**DIRECTIONS:**
Carry none of the pictures over; write out the complete data exactly.

═══ INFORMATION SUPPLIED ═══

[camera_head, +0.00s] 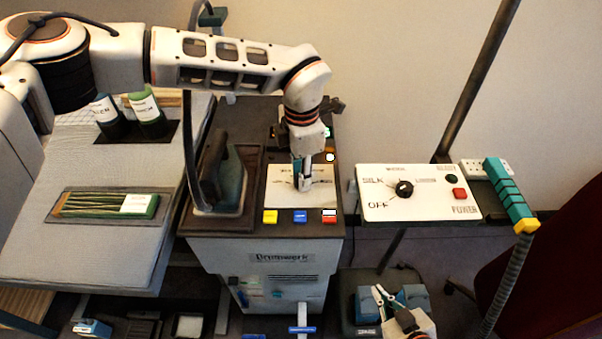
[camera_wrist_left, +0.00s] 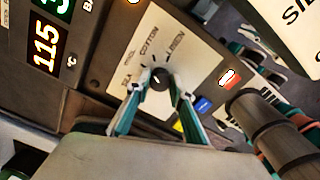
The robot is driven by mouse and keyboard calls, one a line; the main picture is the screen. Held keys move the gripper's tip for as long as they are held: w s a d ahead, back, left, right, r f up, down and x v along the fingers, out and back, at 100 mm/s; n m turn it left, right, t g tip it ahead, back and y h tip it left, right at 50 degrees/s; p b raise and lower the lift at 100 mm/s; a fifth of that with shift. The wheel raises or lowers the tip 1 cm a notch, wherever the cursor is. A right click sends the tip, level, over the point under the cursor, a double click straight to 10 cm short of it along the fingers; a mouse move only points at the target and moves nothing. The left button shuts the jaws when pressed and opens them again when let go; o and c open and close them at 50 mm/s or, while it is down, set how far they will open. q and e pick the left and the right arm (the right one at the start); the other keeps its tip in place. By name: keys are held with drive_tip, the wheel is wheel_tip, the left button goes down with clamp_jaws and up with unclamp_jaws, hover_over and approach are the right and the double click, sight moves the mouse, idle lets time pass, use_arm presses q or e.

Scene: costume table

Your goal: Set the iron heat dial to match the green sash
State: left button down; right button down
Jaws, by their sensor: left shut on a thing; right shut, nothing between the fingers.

═══

**TASK OUTPUT:**
[camera_head, +0.00s] 
[camera_wrist_left, +0.00s] 
The robot is driven by mouse and keyboard calls, one a line; the main picture is the screen. Held keys move the gripper's tip for as long as they are held: w s a d ahead, back, left, right, r f up, down and x v along the fingers, out and back, at 100 mm/s; n m turn it left, right, t g tip it ahead, back and y h tip it left, right at 50 degrees/s; p b raise and lower the lift at 100 mm/s; a fifth of that with shift. The wheel raises or lowers the tip 1 cm a notch, wherever the cursor is. A right click sends the tip, level, over the point under the cursor, a double click straight to 10 cm short of it along the fingers; a mouse move only points at the target and moves nothing. The left button shuts the jaws when pressed and opens them again when let go; o and c open and close them at 50 mm/s or, while it is down, set how far they will open. q and e pick the left and the right arm (the right one at the start); the other keeps its tip in place. By name: keys are held with drive_tip, the wheel is wheel_tip, the left button goes down with clamp_jaws and up with unclamp_jaws, hover_over and approach are the right and the double click, sight moves the mouse, idle lets time pass, use_arm presses q or e.

Scene: costume table

Your goal: Set the iron heat dial to match the green sash
State: left button down; right button down
Jaws, by their sensor: left shut on a thing; right shut, nothing between the fingers.

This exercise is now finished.